For those of you interested in exactly how this is going to go, we are taking two months and posting discussion posts on a weekly basis. There are set chapters to read for each week, and this week was chapters I-II. If you are curious about my Whispersync experience, I listened to the audio entirely, and every time I checked in on the Kindle app, the page had switched to wherever I was in the audio. Cool.
One of the most important details I learned in these chapters is that hobbits do not crave adventure. My only exposure to their world is from watching the movie versions of The Lord of the Rings, where of course all we see is hobbits going on adventures. There is some nostalgia for their lives back at the Shire, of course, but I didn't know what a "typical" hobbit was like.
"'Very pretty!' said Gandalf. 'But I have no time to blow smoke-rings this morning. I am looking for someone to share in an adventure that I am arranging, and it's very difficult to find anyone.'I'm just now noticing the lack of commas in the dialogue, seeing as I listened rather than read the text. It is a little disturbing, isn't it? Sidenote: I keep hearing Bilbo in Jim Broadbent's voice. Maybe it is the naivete and generosity that makes me think of some of Broadbent's roles, that wide-eyed open face.

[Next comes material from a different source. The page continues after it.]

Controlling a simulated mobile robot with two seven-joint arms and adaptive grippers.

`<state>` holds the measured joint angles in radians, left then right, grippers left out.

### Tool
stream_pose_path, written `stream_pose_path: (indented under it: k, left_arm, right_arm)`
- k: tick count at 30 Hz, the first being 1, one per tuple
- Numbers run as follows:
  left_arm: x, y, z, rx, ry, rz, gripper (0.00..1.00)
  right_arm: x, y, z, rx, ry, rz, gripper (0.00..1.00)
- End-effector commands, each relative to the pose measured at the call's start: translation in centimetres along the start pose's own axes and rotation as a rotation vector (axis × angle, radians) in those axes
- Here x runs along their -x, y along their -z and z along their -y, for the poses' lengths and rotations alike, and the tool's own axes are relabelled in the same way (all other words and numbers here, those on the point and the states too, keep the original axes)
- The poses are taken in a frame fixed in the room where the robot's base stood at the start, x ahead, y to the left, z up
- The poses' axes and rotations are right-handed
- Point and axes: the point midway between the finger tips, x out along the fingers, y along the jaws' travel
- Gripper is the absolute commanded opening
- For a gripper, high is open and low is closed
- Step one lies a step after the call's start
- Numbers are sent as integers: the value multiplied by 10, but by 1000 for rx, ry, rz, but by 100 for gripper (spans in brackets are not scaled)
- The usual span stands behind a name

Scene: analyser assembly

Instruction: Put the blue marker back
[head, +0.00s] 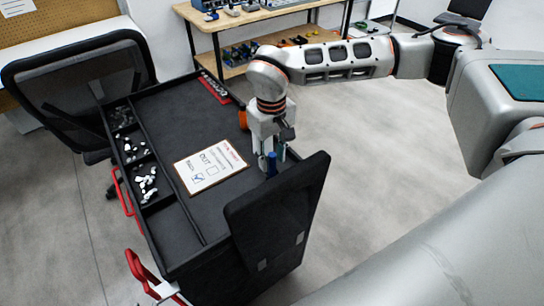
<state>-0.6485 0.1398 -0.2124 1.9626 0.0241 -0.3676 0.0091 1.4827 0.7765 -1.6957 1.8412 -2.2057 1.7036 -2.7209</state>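The blue marker (271,164) stands roughly upright at the right edge of the dark cart top, beside the clipboard. My right gripper (272,157) points down from above, with its fingers around or right beside the marker's upper part. The fingers are small and partly hidden, so I cannot tell whether they grip it. Whether the marker's lower end touches the cart is also unclear. The clipboard (210,168) holds a white sheet with printed words and two boxes, one with a blue tick. My left gripper is not in view.
The black cart (185,112) has side bins with grey and white small parts (145,180) on the left. A raised black panel (280,207) stands at its near right. A black chair (75,85) is at left, a wooden workbench (260,17) behind. Grey floor is open at right.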

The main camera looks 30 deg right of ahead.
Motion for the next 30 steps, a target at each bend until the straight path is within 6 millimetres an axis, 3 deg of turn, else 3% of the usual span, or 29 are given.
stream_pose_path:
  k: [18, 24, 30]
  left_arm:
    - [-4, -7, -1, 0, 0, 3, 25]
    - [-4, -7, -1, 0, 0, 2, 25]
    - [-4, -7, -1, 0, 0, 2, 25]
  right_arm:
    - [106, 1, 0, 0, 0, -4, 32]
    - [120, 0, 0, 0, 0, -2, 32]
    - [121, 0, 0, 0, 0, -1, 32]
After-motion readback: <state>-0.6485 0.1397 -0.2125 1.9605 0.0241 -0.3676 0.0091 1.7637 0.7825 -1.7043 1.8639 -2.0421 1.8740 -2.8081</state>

'I should think so - in these parts! We are plain quiet folk and have no use for adventures. Nasty disturbing uncomfortable things! Make you late for dinner! I can't think what anybody sees in them,' said our Mr. Baggins...."
The first two chapters do an excellent job of introducing us to Bilbo Baggins and contrasting him to the other types of characters. Gandalf brings the dwarves in, and they require so much food, the hobbit housewifes around after them, cooking and cleaning while they tell stories and sing. (By the way, the reader of the audio, Rob Inglis, does a great job with dwarf voices, even in song.)
It is clear that Bilbo Baggins is going to have a major experience. The dwarves are skeptical, but Gandalf has his reasons:
"'Let's have no more argument. I have chosen Mr. Baggins and that ought to be enough for all of you... There is a lot more in him than you guess, and a deal more than he has any idea of himself. You may (possibly) all live to thank me yet.'"And we are off on our adventure!